[start PROVIDED DATA]
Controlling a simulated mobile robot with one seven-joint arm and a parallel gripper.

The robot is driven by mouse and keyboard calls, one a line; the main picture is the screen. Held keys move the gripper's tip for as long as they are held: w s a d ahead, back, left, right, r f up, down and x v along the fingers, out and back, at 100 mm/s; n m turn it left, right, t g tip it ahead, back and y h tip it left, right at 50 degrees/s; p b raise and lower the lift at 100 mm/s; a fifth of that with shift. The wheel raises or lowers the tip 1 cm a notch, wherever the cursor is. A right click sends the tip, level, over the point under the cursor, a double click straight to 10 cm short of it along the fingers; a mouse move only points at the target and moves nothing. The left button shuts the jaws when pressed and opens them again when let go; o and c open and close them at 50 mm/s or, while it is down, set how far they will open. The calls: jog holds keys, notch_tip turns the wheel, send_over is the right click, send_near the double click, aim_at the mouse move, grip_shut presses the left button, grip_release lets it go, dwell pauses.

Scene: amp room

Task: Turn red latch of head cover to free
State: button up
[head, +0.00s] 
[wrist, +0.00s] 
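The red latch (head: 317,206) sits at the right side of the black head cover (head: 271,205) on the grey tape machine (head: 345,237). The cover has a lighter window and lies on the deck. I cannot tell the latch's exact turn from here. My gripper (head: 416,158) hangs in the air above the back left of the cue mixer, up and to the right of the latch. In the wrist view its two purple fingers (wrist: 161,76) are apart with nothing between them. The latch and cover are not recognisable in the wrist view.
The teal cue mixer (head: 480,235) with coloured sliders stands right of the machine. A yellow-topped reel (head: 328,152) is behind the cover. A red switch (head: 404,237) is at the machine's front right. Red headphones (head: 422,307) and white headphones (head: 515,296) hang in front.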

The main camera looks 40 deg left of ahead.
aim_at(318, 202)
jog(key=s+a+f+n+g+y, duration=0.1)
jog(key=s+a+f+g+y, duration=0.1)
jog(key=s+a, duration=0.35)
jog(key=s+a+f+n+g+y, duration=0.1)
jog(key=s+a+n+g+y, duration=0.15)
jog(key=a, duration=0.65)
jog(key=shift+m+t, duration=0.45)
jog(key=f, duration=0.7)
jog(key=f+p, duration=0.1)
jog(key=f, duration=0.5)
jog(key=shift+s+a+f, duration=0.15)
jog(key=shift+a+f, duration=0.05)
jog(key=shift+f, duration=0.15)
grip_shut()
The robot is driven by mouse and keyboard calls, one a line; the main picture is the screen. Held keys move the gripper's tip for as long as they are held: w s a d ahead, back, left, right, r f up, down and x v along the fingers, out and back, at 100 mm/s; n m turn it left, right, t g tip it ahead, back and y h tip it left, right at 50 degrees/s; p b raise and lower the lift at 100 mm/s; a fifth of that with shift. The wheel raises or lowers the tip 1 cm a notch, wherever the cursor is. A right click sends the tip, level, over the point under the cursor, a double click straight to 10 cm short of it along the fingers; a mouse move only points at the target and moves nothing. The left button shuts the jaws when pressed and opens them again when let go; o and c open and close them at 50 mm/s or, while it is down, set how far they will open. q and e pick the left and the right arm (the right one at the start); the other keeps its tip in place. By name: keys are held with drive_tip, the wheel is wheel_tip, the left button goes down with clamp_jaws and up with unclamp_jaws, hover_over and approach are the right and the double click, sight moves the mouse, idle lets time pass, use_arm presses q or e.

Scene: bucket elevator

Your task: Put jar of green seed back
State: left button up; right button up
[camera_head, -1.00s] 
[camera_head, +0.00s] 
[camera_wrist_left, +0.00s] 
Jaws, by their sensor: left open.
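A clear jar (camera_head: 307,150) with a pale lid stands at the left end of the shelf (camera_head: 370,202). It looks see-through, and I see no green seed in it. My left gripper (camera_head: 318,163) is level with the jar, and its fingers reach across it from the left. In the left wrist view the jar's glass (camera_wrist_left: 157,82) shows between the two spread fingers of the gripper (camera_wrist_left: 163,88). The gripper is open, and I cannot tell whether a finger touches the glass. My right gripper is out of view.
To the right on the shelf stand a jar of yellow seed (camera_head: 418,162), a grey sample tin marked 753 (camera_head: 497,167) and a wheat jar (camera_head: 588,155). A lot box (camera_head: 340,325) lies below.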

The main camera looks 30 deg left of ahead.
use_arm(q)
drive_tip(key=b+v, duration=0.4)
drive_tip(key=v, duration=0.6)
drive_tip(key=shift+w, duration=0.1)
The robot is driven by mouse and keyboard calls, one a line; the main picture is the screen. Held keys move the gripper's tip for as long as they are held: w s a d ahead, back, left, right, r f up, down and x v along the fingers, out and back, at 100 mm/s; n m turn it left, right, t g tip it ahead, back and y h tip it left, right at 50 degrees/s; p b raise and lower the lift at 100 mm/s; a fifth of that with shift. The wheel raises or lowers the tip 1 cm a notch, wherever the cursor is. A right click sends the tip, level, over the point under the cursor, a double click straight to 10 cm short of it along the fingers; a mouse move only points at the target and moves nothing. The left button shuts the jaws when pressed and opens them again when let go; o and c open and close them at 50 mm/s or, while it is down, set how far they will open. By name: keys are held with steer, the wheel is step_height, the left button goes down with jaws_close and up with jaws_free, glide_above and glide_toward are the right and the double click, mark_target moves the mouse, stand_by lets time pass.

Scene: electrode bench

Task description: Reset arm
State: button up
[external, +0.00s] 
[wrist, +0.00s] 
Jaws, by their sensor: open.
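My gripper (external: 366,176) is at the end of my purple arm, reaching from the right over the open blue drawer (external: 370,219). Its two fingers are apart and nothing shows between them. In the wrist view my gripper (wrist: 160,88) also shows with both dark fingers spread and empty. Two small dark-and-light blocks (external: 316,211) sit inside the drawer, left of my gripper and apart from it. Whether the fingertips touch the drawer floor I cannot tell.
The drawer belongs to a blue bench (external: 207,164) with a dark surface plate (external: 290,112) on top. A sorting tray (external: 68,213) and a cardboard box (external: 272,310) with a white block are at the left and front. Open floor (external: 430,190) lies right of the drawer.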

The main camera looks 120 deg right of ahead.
[end PROVIDED DATA]
Give back, exactly as written, each line from the one that contains "State: left button up; right button up" through the one that contains "[camera_wrist_left, +0.00s]".

State: left button up; right button up
[camera_head, -1.00s] 
[camera_head, +0.00s] 
[camera_wrist_left, +0.00s] 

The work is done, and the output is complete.